» YOUR TASK:
Where a line contains the string "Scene", copy that line.
╭──
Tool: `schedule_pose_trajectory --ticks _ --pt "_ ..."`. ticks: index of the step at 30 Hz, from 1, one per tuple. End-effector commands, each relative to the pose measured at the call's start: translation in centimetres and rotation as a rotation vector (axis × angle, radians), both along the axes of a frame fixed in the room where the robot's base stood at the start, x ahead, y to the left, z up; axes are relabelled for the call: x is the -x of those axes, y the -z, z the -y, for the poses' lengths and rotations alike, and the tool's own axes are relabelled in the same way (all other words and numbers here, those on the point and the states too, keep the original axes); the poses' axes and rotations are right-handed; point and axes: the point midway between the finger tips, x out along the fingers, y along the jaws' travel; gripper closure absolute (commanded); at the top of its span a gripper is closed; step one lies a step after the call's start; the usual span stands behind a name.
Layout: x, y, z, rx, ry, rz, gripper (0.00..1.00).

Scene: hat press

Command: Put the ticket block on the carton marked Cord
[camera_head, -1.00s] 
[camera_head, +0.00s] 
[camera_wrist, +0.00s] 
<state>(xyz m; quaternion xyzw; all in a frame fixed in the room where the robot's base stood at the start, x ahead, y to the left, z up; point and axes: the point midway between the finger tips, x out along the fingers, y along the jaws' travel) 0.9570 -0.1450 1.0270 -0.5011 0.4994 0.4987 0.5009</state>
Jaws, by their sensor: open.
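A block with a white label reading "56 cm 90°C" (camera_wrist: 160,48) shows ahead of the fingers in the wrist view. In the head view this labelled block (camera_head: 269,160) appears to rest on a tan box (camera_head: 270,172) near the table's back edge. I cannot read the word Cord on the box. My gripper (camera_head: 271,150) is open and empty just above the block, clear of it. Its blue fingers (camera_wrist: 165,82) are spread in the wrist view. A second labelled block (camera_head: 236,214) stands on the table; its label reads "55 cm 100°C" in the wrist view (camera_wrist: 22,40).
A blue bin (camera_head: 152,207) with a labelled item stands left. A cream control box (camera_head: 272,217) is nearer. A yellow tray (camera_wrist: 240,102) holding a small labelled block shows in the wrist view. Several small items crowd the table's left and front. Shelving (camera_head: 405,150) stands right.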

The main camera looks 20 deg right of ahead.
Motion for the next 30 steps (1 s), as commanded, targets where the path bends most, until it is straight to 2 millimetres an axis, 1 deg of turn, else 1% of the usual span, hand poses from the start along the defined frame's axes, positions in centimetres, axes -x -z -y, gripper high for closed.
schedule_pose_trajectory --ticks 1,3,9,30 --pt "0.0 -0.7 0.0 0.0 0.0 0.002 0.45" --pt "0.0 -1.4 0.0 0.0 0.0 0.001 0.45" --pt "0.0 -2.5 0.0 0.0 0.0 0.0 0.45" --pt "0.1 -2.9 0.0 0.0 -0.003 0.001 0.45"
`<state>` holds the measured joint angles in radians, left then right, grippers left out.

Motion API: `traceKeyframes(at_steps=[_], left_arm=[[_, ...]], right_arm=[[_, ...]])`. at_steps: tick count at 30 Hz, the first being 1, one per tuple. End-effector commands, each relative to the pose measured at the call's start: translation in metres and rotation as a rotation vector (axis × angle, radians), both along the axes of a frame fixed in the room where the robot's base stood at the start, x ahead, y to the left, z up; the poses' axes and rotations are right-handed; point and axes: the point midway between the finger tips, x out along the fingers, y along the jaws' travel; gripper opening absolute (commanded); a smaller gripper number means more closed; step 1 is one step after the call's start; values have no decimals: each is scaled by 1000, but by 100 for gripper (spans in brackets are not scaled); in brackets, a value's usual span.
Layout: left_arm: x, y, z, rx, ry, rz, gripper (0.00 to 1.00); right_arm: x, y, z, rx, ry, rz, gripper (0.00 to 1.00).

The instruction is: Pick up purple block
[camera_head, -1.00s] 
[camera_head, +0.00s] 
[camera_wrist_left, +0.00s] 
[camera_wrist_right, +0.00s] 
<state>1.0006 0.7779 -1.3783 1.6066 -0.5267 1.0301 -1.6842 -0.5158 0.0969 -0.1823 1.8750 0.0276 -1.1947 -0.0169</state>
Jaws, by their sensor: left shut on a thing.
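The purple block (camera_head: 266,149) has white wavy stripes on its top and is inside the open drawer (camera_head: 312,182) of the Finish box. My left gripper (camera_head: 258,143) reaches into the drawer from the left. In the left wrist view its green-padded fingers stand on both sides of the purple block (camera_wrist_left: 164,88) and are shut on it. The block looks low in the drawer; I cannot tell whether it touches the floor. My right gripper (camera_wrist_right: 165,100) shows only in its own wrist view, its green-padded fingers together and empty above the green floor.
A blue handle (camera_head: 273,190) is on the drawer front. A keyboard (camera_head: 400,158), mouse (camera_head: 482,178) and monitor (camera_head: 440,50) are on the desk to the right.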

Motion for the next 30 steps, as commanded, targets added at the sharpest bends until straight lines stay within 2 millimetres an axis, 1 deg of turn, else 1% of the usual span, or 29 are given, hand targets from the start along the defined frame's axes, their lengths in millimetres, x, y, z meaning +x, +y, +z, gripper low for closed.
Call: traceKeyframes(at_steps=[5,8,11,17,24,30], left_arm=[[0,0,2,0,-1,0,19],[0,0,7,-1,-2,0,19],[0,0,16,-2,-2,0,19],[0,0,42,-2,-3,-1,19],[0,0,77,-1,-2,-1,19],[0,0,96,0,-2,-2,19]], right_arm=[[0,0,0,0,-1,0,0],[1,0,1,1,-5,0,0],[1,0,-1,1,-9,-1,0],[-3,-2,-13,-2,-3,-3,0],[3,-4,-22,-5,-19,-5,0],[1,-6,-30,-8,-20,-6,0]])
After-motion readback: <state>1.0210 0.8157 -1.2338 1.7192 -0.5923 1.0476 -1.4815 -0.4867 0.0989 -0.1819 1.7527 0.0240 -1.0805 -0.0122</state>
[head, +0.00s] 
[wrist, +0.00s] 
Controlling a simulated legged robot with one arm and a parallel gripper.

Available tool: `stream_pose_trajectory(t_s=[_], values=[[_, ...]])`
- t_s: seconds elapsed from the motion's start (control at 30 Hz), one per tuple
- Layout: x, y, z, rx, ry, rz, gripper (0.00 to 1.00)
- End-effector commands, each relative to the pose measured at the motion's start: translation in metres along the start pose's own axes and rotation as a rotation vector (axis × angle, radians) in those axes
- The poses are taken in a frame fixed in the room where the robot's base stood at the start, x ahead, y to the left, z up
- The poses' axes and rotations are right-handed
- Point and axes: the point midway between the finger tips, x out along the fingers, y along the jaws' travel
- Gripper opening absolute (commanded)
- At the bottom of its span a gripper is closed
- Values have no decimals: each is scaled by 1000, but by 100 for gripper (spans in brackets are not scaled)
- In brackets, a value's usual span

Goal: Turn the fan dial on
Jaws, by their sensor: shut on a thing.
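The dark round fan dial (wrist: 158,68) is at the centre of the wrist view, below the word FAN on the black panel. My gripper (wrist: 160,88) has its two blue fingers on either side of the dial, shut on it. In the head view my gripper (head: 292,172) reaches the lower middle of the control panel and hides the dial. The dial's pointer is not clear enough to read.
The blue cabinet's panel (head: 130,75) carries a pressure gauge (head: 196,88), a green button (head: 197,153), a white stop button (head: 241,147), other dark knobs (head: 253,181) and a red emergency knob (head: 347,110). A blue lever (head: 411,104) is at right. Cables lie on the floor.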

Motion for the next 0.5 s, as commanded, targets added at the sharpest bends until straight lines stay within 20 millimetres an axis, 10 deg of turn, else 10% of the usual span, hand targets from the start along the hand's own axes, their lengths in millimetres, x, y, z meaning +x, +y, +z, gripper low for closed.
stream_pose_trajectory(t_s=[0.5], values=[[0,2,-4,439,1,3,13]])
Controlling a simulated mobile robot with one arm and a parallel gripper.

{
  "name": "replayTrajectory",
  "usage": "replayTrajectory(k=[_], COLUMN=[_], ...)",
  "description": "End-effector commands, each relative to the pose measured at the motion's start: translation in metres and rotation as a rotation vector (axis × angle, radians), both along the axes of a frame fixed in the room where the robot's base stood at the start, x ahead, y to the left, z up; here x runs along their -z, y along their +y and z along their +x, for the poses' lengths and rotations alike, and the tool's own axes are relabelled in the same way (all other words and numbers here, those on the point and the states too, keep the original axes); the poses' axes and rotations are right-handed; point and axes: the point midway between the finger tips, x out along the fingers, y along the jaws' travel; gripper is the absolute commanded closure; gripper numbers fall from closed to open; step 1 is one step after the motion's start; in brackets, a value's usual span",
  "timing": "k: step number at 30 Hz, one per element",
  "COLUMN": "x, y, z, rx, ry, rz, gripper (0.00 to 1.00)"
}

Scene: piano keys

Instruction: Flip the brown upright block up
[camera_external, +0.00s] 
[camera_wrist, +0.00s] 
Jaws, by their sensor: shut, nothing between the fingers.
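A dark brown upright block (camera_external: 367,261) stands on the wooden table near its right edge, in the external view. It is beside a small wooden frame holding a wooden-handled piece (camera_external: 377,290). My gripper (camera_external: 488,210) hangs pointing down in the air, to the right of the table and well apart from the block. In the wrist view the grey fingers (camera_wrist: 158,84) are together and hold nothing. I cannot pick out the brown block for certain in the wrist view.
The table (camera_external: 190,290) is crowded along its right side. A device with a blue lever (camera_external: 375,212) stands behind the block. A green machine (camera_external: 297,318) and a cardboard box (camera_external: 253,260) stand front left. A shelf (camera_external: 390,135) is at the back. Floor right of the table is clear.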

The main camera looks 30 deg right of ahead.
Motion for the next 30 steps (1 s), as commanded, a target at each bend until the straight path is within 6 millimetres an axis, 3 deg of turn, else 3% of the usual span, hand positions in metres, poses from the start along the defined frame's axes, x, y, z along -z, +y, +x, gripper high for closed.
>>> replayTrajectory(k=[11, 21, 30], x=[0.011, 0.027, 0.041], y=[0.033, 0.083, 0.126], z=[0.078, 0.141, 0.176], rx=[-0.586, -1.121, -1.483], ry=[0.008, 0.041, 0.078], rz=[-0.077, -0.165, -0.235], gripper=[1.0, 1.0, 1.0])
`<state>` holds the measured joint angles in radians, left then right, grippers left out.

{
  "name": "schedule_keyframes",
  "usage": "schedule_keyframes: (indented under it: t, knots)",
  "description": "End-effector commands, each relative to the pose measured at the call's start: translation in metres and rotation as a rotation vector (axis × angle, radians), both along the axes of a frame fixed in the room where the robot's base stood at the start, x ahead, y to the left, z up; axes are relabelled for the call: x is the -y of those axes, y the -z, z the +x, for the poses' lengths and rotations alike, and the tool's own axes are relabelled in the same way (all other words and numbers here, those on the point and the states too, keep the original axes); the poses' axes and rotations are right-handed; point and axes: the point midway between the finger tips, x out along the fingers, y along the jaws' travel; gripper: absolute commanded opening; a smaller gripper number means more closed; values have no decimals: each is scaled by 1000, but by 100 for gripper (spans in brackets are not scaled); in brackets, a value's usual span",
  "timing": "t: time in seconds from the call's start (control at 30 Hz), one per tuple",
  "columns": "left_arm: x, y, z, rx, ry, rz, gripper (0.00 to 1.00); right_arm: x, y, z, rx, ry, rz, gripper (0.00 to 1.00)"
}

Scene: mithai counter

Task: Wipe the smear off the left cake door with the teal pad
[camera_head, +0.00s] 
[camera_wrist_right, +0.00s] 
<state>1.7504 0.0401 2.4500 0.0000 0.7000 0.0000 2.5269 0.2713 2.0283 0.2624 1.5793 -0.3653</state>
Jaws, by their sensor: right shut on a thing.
╰──
» ANSWER:
Scene: hat press
Scene: piano keys
Scene: mithai counter

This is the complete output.